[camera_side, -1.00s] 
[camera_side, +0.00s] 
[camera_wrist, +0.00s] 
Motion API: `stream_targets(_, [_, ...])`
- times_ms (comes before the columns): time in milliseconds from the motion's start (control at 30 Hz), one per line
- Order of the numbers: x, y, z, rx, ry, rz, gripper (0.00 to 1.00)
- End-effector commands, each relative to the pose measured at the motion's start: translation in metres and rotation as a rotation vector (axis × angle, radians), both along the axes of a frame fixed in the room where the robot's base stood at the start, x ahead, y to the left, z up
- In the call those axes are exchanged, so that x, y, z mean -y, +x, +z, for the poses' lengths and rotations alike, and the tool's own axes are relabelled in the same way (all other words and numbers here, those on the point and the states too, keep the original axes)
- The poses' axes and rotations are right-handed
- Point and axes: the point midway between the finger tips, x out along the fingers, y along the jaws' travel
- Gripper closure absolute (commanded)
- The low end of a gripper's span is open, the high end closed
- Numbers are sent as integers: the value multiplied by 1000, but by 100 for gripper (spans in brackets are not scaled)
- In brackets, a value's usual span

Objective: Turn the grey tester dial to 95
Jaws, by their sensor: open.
════
◆ **WHAT IS REQUIRED**: Every line above should be written out again exactly as it stands.

◆ **EXERCISE SOLUTION**:
[camera_side, -1.00s] 
[camera_side, +0.00s] 
[camera_wrist, +0.00s] 
Motion API: `stream_targets(_, [_, ...])`
- times_ms (comes before the columns): time in milliseconds from the motion's start (control at 30 Hz), one per line
- Order of the numbers: x, y, z, rx, ry, rz, gripper (0.00 to 1.00)
- End-effector commands, each relative to the pose measured at the motion's start: translation in metres and rotation as a rotation vector (axis × angle, radians), both along the axes of a frame fixed in the room where the robot's base stood at the start, x ahead, y to the left, z up
- In the call those axes are exchanged, so that x, y, z mean -y, +x, +z, for the poses' lengths and rotations alike, and the tool's own axes are relabelled in the same way (all other words and numbers here, those on the point and the states too, keep the original axes)
- The poses' axes and rotations are right-handed
- Point and axes: the point midway between the finger tips, x out along the fingers, y along the jaws' travel
- Gripper closure absolute (commanded)
- The low end of a gripper's span is open, the high end closed
- Numbers are sent as integers: the value multiplied by 1000, but by 100 for gripper (spans in brackets are not scaled)
- In brackets, a value's usual span

Objective: Turn the grey tester dial to 95
Jaws, by their sensor: open.

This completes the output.